* **Stated task**:
Examine the material below. Gather every line in which the string "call" appears.

* **Information supplied**:
•••
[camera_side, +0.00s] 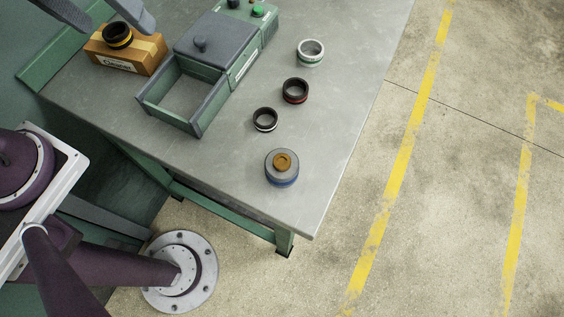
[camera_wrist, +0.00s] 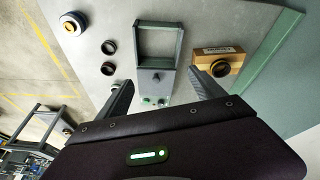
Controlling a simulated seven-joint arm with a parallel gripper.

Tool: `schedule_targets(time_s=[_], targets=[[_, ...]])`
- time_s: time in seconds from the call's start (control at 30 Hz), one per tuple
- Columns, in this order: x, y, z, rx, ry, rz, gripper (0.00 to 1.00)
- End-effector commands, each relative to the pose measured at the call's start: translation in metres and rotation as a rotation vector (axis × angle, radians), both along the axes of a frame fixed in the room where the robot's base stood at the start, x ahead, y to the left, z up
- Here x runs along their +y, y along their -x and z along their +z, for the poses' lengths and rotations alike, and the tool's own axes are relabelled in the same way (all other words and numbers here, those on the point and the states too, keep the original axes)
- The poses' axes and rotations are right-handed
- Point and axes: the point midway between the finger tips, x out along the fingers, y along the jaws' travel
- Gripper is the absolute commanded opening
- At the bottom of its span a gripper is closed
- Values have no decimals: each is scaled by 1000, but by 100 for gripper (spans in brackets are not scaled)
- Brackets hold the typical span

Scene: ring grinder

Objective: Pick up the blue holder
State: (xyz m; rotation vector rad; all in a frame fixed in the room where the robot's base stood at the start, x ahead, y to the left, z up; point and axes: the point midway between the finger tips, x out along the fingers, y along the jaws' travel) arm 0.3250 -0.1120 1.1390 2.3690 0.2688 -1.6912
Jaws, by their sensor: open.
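The blue holder (camera_side: 282,168) stands upright near the front right corner of the metal table. It is a round grey piece with a blue base band and an orange-brown centre on top. It also shows at the upper left of the wrist view (camera_wrist: 73,24). My gripper (camera_wrist: 160,77) is open and empty, with its two dark fingers spread apart. In the side view its fingers show at the upper left, above the wooden block's side of the table and well away from the holder. Nothing covers the holder.
A black ring (camera_side: 265,119), a red-banded ring (camera_side: 295,91) and a pale green-white ring (camera_side: 310,52) lie beyond the holder. A grey-green machine with an open tray (camera_side: 168,113) stands left of them. A wooden block (camera_side: 144,57) bears a dark ring. Table is bare around the holder.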

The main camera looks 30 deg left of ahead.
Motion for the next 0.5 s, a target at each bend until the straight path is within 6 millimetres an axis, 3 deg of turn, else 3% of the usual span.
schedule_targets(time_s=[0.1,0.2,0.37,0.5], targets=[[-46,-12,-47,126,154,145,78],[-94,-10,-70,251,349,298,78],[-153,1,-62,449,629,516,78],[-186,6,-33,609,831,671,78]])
•••
* **Full solution**:
- time_s: time in seconds from the call's start (control at 30 Hz), one per tuple
- End-effector commands, each relative to the pose measured at the call's start: translation in metres and rotation as a rotation vector (axis × angle, radians), both along the axes of a frame fixed in the room where the robot's base stood at the start, x ahead, y to the left, z up

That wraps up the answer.